Love the idea of having a uniquely colorful pair of gloves to ring in? It’s easy these days with Tie-Dye kits, which include everything you need from squirt bottles of permanent dye to rubber bands. Tie-Dye kits are available at your local fabric or craft store and on-line. Choose clean, all-cotton white gloves. The ones with the dots will work, but those with Velcro wrists are trickier.
Find a clean, dry surface, and protect it with a plastic garbage bag. Remember to keep all items used for dyeing separate from items you use for cooking. Read all the directions with the Tie-Dye kit you have chosen and gather all the supplies before you begin. If you tend to need an apron when you cook or paint, put one on for this. If you don’t want your hands to be gloriously colored, put some waterproof gloves on. Be prepared to clean up any spills right away. This is permanent dye!
Decide if you will start with gloves dry or wet but not dripping. Note that dye on wet gloves will travel through and be more readily absorbed by the cloth, while dye on dry gloves will need to be worked into the cloth with your hands and may result in white areas which have not absorbed color.
If you are using rubber bands to section the gloves for lots of colors or to try patterning, remember that the dye won’t be absorbed and do the job if it can’t reach the fabric of the gloves. Balling up a glove may leave some white areas in the middle if the dye does not reach the center of the ball.
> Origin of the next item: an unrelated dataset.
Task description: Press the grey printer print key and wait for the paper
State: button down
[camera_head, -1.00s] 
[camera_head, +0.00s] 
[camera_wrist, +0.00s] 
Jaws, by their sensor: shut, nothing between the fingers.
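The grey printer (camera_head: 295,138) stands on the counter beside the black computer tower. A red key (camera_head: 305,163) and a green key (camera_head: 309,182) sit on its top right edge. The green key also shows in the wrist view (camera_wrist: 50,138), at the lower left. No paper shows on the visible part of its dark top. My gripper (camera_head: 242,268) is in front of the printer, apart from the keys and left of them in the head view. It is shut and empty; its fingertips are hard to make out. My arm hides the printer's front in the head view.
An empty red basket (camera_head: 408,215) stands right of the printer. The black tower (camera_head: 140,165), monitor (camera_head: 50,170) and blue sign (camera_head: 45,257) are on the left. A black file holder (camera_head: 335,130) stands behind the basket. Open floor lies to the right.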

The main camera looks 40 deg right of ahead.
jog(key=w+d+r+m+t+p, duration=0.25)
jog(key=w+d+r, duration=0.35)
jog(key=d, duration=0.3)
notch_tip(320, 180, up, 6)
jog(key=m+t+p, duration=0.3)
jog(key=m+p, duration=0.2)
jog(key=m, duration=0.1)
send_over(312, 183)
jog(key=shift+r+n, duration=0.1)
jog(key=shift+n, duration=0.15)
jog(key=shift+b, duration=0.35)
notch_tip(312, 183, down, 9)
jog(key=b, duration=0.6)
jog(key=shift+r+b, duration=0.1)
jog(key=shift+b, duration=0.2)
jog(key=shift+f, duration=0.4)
Now the fun part! Choose your colors and start applying dye to the gloves. Remember those color rules from school to avoid a glove which turns out to be all browns or greys. Mixing red dye with green, blue dye with orange, or yellow dye with purple will result in a muddy color.
The hard part is waiting the required length of time before removing the rubber bands to see how your gloves turned out. Follow any directions in the kit for time to allow color to set, rinsing, and washing of your gloves. Now you will never mix your gloves up with your neighbor’s again!